**SET EXERCISE:**
Find how many lines contain "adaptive" and state only that number.

# START OF DATA ENTRIES

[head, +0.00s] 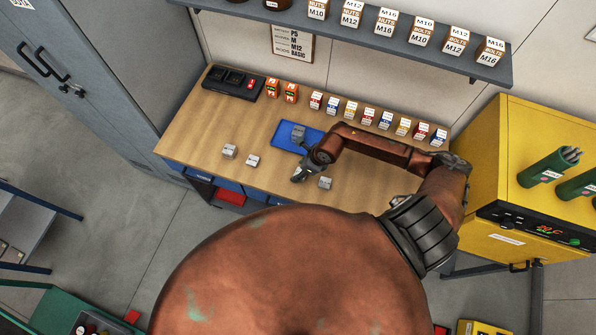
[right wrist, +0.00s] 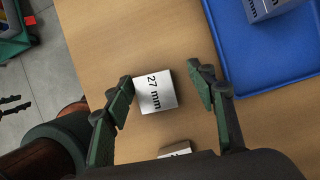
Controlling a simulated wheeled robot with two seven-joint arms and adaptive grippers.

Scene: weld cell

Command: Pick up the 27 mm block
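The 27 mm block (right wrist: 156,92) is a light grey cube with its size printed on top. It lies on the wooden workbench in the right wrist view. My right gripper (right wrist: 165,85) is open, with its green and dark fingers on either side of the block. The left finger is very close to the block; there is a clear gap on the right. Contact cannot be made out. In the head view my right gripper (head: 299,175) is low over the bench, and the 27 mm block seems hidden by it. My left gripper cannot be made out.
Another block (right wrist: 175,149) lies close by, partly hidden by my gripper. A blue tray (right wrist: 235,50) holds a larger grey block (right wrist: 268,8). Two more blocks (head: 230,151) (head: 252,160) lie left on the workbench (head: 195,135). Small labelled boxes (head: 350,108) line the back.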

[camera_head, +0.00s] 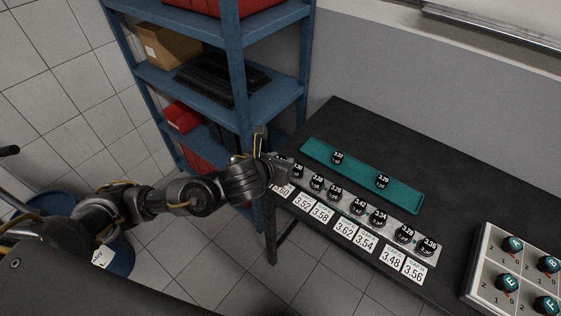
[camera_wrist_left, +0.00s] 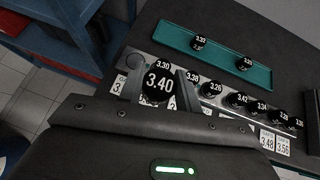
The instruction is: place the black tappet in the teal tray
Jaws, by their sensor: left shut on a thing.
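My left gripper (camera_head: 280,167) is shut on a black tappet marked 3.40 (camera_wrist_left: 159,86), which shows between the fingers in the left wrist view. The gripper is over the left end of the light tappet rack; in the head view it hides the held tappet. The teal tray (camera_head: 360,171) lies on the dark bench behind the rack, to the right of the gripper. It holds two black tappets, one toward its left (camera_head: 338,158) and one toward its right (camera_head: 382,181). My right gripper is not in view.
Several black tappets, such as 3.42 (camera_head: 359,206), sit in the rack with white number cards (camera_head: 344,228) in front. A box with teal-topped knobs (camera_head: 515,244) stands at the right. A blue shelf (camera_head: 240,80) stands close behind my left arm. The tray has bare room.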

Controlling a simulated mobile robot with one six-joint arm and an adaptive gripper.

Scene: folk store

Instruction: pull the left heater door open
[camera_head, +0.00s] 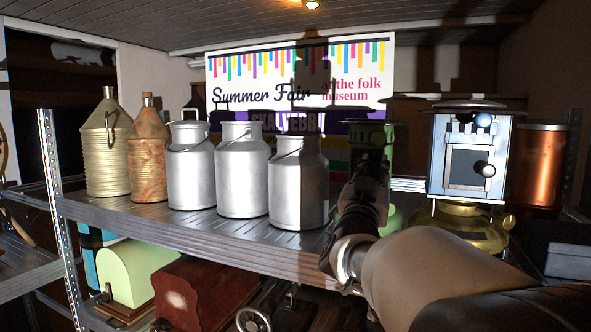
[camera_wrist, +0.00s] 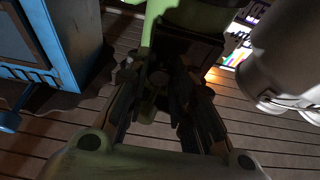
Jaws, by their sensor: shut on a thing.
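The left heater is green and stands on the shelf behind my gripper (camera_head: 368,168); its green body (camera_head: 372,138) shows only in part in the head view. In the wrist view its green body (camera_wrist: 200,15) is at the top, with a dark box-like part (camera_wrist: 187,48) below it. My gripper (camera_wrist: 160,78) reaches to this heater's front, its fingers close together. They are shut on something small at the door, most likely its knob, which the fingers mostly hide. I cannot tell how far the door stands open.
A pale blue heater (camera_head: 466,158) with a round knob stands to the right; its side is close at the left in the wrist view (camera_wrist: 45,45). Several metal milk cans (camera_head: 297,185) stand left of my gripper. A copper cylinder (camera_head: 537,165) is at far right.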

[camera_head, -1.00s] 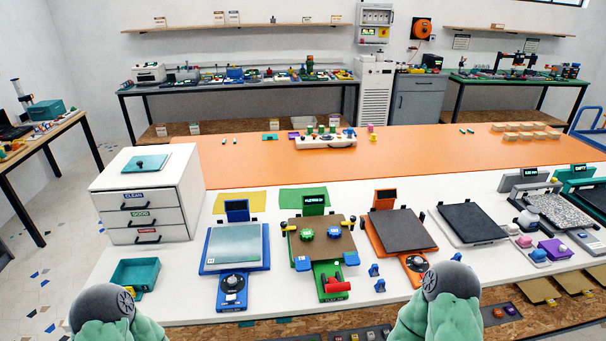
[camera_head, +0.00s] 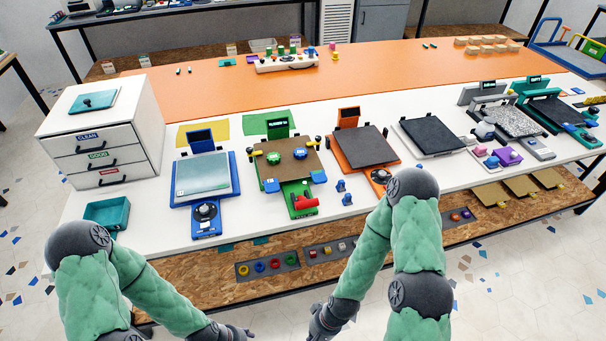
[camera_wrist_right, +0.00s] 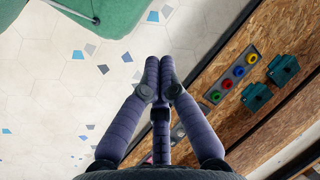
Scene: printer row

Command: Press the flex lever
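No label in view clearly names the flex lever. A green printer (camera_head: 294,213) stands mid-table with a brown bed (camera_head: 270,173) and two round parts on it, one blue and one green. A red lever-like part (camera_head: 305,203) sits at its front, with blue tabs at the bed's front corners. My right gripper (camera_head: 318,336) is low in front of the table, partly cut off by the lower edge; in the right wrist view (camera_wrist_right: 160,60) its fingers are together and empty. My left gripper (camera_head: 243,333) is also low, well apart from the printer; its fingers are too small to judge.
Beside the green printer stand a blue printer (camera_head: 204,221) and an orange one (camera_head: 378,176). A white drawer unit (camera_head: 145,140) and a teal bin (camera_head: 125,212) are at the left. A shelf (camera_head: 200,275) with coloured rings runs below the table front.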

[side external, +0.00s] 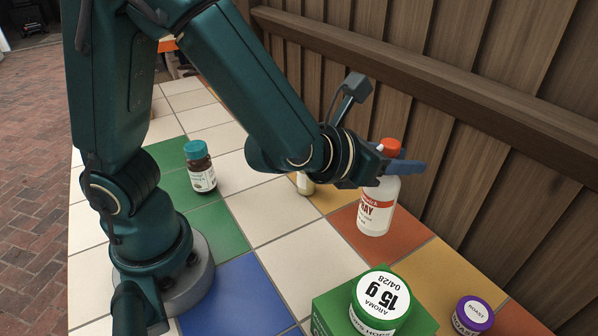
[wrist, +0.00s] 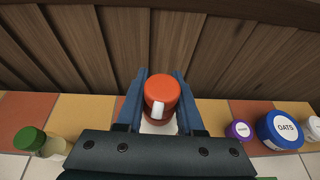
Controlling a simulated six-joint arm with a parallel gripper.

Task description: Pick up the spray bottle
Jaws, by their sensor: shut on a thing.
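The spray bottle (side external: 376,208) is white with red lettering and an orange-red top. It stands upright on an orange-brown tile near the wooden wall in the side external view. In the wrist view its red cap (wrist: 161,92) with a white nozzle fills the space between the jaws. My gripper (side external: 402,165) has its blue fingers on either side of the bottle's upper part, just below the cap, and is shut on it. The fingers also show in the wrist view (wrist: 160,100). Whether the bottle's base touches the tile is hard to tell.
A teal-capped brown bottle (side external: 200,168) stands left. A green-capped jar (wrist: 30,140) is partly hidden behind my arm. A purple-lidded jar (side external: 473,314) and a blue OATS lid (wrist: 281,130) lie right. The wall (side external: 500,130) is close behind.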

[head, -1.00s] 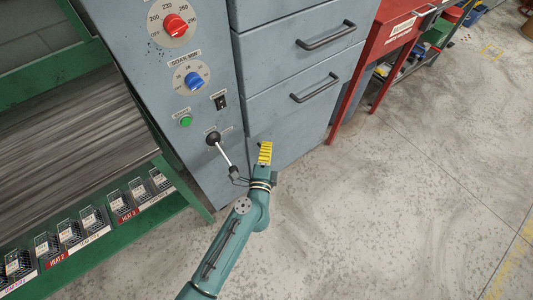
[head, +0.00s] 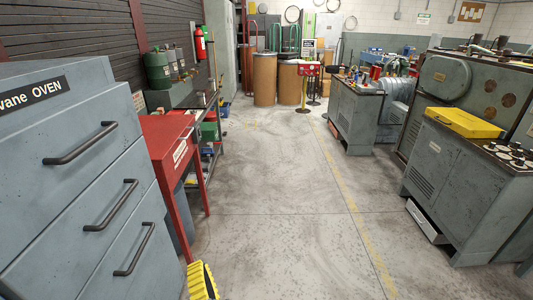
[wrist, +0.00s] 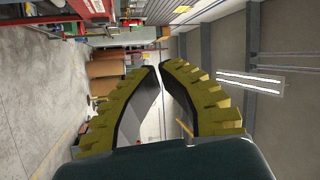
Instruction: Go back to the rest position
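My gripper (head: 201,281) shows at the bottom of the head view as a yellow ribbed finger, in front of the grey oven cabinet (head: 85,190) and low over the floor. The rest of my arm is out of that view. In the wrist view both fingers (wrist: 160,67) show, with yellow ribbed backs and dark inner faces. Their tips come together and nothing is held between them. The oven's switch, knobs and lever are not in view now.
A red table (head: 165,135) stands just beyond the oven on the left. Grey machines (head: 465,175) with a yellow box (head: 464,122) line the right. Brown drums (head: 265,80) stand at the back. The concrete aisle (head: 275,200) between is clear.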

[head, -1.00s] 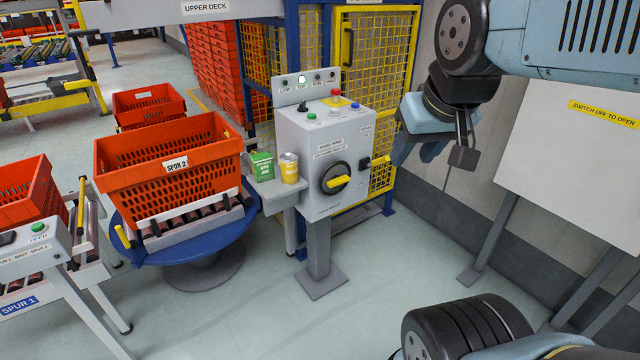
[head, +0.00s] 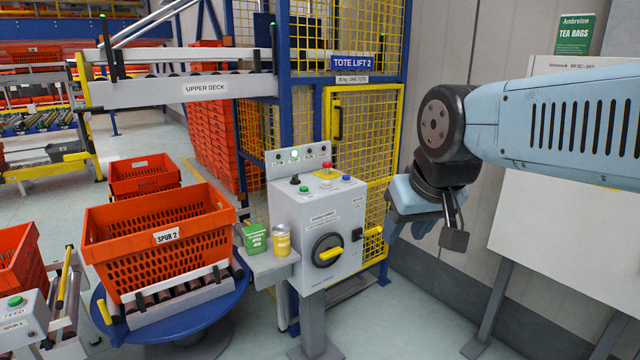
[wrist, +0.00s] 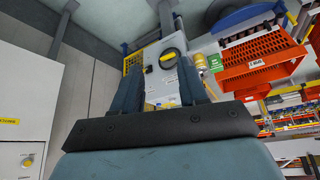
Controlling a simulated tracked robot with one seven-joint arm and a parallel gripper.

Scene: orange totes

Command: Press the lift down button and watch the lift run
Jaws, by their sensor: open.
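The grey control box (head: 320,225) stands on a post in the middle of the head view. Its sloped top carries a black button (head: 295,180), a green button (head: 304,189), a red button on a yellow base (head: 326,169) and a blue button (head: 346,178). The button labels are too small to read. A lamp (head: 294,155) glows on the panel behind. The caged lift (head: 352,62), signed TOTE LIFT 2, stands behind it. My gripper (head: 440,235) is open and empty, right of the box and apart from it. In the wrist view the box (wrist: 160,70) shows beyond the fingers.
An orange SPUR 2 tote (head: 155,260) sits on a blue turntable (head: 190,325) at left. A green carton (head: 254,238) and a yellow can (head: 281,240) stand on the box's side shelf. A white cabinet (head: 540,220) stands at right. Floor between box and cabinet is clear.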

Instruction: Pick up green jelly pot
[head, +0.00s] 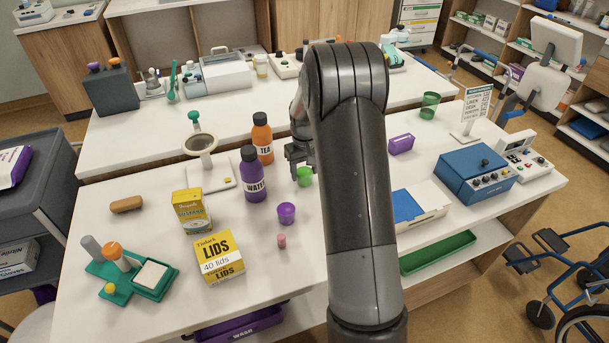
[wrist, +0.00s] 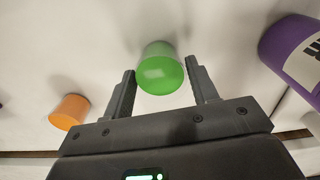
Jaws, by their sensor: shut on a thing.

# END OF DATA ENTRIES

**COMPLETE ANSWER:**
2